Nanofiltration (NF) membranes are gaining popularity as the small footprint, consistent and reliable technology to remove sulphates from seawater with over 99% effectiveness. Separation by NF occurs primarily due to size exclusion and electrostatic interactions.  The NF membranes remove divalent ions from the seawater to prevent barium and calcium scale formation while leaving monovalent ions like sodium and chloride to pass through.  

Sulfate removal units (SRU) require pretreatment of seawater for removal of suspended solids and contaminants prior to entering the NF membrane system. Typical pretreatment technologies have included cartridge filters, multimedia filters or a combination of both. More recently, ultrafiltration has been gaining momentum given the inherent benefits of a tighter pore structure coupled with an automated cleaning/back pulsing function.


Water is an indispensable requirement in the execution of any oil and gas operations.  From surface water to groundwater and produced water to seawater, any or a combinations of these sources may be utilized.  Emphasis is usually on curtailing unsustainable sources practicing reuse where possible.  Invariably the water requires treating before beneficial use.  

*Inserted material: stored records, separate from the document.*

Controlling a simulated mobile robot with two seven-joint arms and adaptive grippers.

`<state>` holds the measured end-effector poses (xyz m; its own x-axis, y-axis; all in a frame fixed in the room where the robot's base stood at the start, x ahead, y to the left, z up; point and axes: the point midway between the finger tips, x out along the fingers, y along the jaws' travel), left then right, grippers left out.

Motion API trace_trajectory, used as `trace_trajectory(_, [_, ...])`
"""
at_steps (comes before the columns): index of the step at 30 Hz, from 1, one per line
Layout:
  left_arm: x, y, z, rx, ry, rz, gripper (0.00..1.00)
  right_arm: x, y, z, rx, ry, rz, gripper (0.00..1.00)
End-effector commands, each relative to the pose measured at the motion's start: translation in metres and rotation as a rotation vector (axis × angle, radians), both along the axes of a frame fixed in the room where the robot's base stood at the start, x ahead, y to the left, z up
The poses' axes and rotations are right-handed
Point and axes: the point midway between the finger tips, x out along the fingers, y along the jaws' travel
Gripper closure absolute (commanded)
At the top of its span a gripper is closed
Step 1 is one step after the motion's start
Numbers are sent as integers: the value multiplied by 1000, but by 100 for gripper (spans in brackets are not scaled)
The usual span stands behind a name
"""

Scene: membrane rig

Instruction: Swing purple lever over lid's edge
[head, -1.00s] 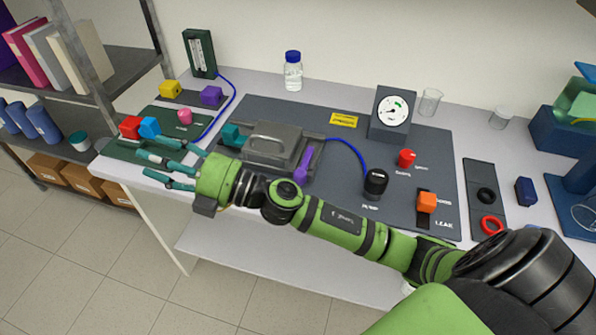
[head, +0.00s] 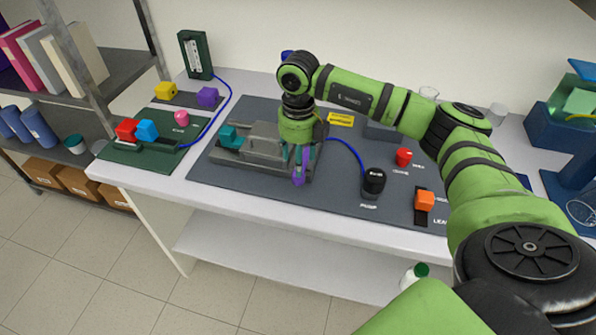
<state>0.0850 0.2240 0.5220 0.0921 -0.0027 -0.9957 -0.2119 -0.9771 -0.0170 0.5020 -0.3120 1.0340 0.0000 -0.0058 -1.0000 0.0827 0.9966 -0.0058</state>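The purple lever (head: 299,180) stands at the right end of the grey lidded cell, pointing toward the front edge of the bench. The grey lid (head: 262,140) is on the cell, its right part hidden by my gripper. A teal lever (head: 231,136) sits at the cell's left end. My right gripper (head: 304,163) points down over the purple lever, with a teal finger on each side of it. Whether the fingers press on the lever cannot be told. My left gripper is not in view.
The black pump knob (head: 373,181), red knob (head: 403,157) and orange leak slider (head: 424,200) are right of the cell. A green tray (head: 125,158) holds red and blue blocks at left. My right arm hides most of the gauge.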

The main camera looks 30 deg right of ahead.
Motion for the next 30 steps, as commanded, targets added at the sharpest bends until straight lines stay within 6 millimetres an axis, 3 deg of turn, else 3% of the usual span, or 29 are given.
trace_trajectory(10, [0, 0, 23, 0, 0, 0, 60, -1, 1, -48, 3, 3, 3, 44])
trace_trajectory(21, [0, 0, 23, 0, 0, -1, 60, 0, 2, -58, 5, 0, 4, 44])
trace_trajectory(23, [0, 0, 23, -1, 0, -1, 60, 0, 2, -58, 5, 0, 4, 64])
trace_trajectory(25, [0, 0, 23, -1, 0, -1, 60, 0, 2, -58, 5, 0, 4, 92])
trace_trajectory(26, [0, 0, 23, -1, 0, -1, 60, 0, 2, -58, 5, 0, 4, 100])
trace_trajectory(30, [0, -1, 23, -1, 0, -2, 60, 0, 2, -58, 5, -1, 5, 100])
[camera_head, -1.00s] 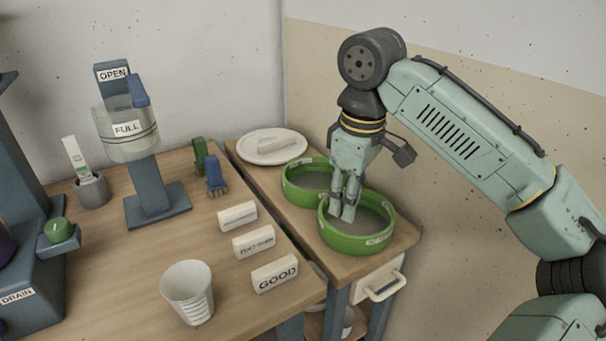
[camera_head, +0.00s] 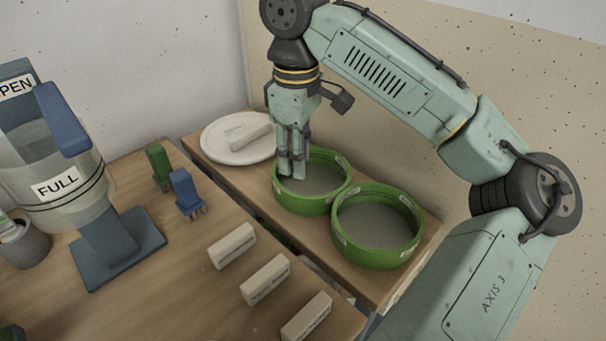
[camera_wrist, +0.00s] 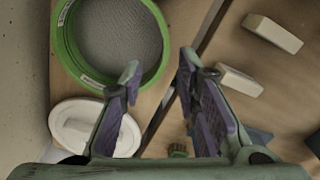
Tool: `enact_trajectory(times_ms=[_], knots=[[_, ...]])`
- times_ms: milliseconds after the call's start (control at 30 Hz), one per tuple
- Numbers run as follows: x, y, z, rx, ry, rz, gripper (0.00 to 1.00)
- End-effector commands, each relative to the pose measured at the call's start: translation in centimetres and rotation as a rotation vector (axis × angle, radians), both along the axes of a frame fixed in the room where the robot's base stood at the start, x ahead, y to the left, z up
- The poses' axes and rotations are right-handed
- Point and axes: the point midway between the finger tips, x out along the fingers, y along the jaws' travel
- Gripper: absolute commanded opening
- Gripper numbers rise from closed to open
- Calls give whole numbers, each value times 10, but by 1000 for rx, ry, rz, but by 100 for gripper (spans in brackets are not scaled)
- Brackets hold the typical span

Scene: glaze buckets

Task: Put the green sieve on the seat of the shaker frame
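Two green sieves with grey mesh sit side by side on the wooden side table: the far sieve (camera_head: 316,205) near the plate and the near sieve (camera_head: 372,257). My gripper (camera_head: 291,175) is at the left rim of the far sieve, pointing down. I cannot tell whether the fingers touch or straddle the rim. I cannot make out the shaker frame.
A green brush (camera_head: 159,166), a blue brush (camera_head: 185,192) and pale label blocks (camera_head: 232,246) stand on the main table. A bucket marked FULL (camera_head: 55,187) is on a stand at left.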

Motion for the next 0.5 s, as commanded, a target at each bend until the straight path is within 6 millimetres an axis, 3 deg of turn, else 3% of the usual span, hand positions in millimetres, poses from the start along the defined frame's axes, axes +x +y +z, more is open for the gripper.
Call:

Treatment technologies such as reverse osmosis remove dissolved solids such as salts from process water.  Suspended solids can be addressed with technologies such as media filtration and ultrafiltration.  A well-designed system will provide long lasting minimum number of membranes with least fouling and downtime and often comes with system process guarantees.  An example of copious water use is in frac operations.  Providing water for such needs requires a holistic approach to oilfield water management to avoid freshwater consumption or extensive trucking.